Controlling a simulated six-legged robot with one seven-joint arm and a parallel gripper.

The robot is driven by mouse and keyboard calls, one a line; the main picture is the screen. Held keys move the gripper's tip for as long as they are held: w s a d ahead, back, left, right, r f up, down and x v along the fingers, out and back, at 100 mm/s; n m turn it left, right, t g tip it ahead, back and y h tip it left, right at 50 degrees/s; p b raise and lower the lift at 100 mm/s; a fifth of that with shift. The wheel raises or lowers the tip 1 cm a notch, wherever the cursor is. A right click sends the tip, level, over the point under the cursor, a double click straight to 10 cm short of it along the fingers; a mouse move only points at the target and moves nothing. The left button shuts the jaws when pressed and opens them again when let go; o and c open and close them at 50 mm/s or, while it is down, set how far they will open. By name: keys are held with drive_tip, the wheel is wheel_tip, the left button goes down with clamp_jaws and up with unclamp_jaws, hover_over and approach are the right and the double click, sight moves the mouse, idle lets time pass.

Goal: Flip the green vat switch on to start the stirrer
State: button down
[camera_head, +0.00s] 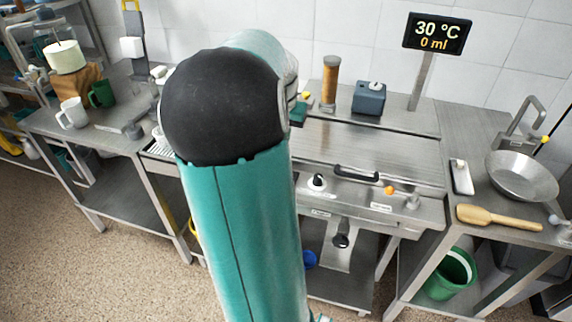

__Problem to work on__.
From the listing, copy each line containing the word "robot".

__Result of the task__.
Controlling a simulated six-legged robot with one seven-joint arm and a parallel gripper.
The robot is driven by mouse and keyboard calls, one a line; the main picture is the screen. Held keys move the gripper's tip for as long as they are held: w s a d ahead, back, left, right, r f up, down and x v along the fingers, out and back, at 100 mm/s; n m turn it left, right, t g tip it ahead, back and y h tip it left, right at 50 degrees/s; p b raise and lower the lift at 100 mm/s; a fifth of that with shift. The wheel raises or lowers the tip 1 cm a notch, wherever the cursor is. A right click sends the tip, level, over the point under the cursor, a double click straight to 10 cm short of it along the fingers; a mouse move only points at the target and moves nothing. The left button shuts the jaws when pressed and opens them again when let go; o and c open and close them at 50 mm/s or, while it is down, set how far they will open. By name: keys are held with drive_tip, the wheel is wheel_tip, the left button goes down with clamp_jaws and up with unclamp_jaws, hover_over and approach are the right and the double click, sight moves the mouse, idle lets time pass.

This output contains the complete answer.